▶ **Written task**: List all the lines in these records that hold "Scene".

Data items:
____________________

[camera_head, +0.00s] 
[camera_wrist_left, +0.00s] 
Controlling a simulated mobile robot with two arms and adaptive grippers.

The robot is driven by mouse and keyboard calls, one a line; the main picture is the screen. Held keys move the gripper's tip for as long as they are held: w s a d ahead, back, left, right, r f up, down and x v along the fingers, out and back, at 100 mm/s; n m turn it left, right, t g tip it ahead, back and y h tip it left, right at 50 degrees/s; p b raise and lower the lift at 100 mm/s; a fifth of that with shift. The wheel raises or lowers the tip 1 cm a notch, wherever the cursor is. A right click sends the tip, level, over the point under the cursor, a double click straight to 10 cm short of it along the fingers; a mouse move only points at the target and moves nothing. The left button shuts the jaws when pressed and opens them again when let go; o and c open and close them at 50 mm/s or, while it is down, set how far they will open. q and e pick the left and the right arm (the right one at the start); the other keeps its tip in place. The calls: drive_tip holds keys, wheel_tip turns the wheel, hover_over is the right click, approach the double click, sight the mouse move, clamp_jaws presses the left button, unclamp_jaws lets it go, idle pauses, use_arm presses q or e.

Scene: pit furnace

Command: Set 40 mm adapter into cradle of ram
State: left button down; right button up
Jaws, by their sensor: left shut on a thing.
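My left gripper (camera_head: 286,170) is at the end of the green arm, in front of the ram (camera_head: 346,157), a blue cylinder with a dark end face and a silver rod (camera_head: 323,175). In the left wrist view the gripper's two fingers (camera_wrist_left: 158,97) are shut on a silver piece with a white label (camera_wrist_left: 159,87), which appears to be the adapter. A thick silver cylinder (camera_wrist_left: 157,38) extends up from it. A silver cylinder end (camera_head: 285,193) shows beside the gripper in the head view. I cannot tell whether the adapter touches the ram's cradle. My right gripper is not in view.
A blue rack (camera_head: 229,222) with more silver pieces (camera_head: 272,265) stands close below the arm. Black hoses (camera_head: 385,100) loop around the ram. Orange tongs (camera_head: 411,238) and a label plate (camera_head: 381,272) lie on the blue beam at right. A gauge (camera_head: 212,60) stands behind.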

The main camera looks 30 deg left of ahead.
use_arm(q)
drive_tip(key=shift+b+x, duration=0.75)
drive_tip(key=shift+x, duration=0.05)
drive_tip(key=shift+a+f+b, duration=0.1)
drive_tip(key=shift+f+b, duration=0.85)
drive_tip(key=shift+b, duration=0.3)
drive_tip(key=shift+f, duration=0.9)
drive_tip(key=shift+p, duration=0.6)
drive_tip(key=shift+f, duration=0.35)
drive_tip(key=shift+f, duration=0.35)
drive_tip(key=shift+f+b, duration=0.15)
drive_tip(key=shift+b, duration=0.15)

____________________

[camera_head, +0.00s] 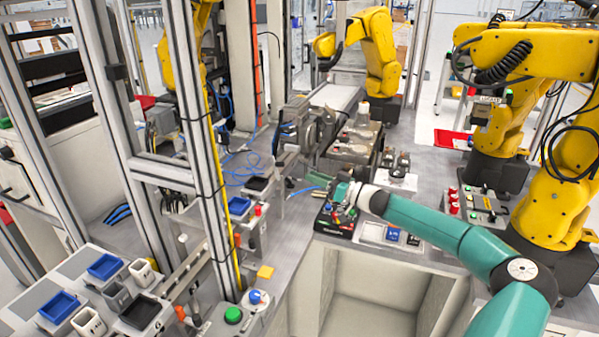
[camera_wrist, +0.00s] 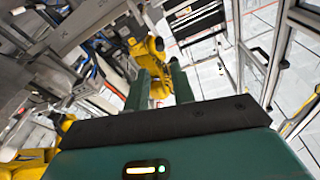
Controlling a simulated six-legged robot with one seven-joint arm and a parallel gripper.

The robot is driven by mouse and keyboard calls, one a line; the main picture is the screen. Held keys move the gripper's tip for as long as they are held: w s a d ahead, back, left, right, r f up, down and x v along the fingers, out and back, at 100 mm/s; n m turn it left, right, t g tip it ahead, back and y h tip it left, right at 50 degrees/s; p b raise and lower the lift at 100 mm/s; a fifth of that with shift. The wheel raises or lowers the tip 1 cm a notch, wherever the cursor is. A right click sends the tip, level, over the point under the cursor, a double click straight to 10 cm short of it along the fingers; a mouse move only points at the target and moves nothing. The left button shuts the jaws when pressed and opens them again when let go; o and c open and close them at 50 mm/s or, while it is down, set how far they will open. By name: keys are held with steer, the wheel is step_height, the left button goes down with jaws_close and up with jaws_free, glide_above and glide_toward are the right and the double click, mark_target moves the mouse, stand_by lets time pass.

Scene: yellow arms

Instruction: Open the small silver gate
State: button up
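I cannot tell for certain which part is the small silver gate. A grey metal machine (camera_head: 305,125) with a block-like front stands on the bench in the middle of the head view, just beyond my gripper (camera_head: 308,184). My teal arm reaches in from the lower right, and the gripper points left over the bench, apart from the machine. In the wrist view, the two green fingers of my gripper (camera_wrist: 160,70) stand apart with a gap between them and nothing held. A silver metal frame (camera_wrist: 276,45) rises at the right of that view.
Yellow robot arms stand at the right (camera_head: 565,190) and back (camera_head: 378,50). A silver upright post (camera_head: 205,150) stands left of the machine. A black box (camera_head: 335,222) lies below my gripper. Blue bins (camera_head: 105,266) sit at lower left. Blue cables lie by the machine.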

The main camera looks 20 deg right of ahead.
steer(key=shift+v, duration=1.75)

____________________

▶ **The response**:
Scene: pit furnace
Scene: yellow arms

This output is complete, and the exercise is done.